Religion, of all things, and how fanfiction helps.

May 07, 2013 23:15

If you can believe that.

Yeah, here's a good idea. Let's post about religion on this journal. 'Cuz, you know, I've got such a leg to stand on being as my main purpose in getting a journal way back when was to follow my favorite authors and the gay porn they write in other people's universes.

But religion.

So two things. First, I just read Sacrament by Yahtzee on AO3 (actually, I listened to it, the first story, which is a podfic hosted on Jinjurly's site), and something came up that made me stop for a moment. For what it's worth, It's a piece (apparently first of four stories in the universe, haven't read the others) of X-men first-class fanfic set in an AU (still 60s) where Charles is a Priest and Eric is the leader of a Jewish charity group he works with. Charles struggles with his feelings for Eric, feelings Priests aren't supposed to have. The author talks a little bit about where she got her material, and if that's the part of the story that interests you, go read it. The struggle between personal love and Church love and duty and Faith and Happiness isn't what I'm talking about here. Go read the fic for that (which is very well done).
     No, what I was captured by with a very small section on a different topic.

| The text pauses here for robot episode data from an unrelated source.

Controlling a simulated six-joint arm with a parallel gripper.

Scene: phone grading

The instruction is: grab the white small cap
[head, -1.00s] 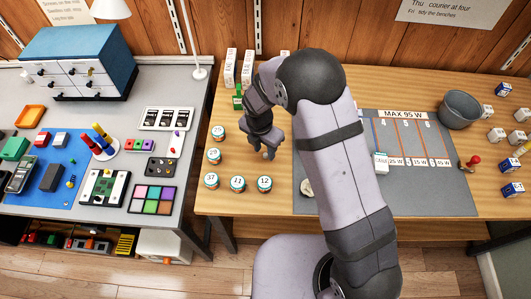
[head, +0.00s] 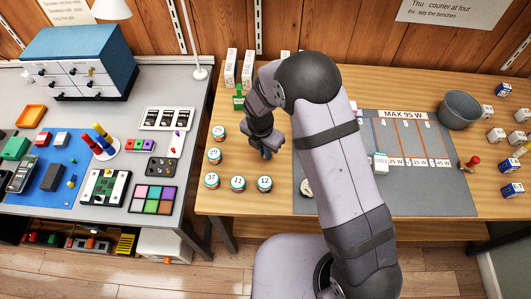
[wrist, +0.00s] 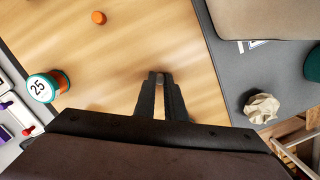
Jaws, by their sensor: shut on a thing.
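In the head view my gripper (head: 266,154) is low over the table's left part, right of the numbered jars. The cap cannot be made out there, and I cannot tell whether it touches the table.
A jar marked 25 (wrist: 42,87) stands left of my gripper, and a small orange disc (wrist: 98,17) lies beyond it. A crumpled pale lump (wrist: 262,108) sits on the grey mat (wrist: 225,50) to the right. Several jars, including one marked 12 (head: 264,184), line the table's left part.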

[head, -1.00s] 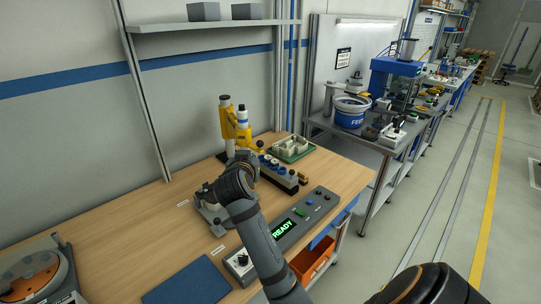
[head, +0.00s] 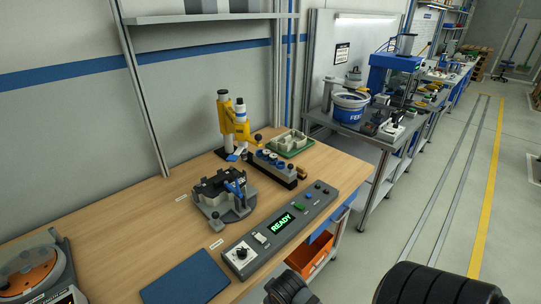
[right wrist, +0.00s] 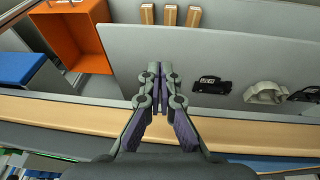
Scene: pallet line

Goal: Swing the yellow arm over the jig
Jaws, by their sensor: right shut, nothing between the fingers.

Charles and Eric are discussing their faith and Eric doesn't believe in God. He believes in goodwill and he believes that the the Biblical code of behavior is pretty spot on, a lot of it, but he doesn't believe in a god, because if God, then why Holocaust? rather than rehash, I'mma quote for a minute, though I'll trim it a little.

Erik sighed heavily. “I don’t believe. Perhaps that offends you, but I don’t.”

Charles frowned. “But - you keep kosher, you go to temple, and I’ve heard you talk about your rabbi.”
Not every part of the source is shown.